▸ Instructions for the task: Find every line in the records below that contains the word "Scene", and copy each such line.

▸ Data lines:
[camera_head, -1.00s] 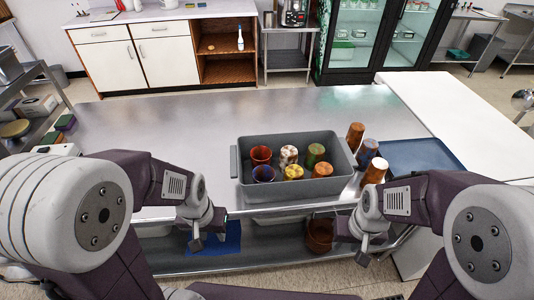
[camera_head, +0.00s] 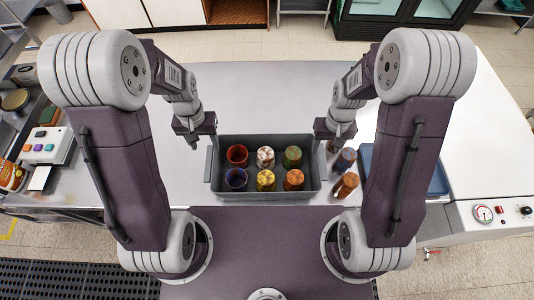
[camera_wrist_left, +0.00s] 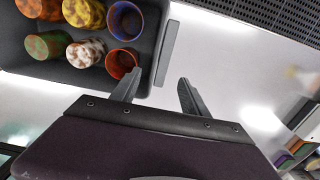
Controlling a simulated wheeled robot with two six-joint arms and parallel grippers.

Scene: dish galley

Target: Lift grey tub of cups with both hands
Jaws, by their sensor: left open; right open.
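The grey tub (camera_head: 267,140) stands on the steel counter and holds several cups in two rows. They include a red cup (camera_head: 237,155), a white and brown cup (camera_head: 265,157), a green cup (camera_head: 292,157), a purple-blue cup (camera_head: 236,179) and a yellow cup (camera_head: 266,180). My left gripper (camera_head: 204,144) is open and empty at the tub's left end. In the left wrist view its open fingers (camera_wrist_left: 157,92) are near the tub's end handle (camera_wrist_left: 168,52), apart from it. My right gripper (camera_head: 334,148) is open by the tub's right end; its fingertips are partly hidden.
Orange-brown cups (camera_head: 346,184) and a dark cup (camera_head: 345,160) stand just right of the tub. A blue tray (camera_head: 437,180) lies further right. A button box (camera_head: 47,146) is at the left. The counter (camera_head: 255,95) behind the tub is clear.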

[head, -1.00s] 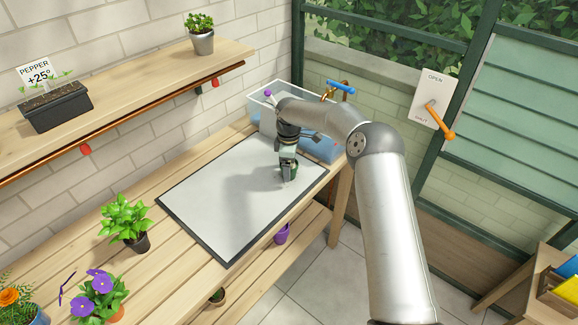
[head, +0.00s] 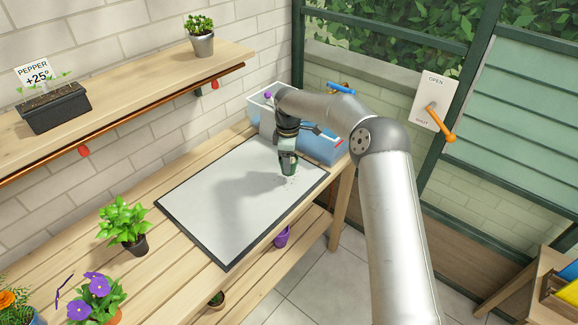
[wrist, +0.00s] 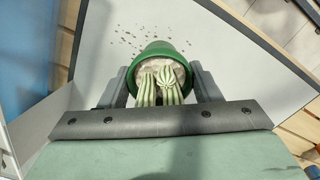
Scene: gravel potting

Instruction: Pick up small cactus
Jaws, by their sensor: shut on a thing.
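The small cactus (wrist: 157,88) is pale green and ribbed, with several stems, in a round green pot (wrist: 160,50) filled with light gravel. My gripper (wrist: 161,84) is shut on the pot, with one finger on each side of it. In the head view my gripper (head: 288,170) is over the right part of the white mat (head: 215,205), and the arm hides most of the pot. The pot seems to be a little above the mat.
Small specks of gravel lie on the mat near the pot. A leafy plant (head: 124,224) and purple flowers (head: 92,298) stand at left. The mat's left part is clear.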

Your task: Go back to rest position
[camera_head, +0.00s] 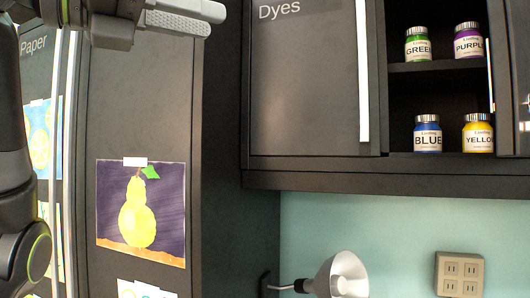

▸ The solution:
Scene: dish galley
Scene: gravel potting

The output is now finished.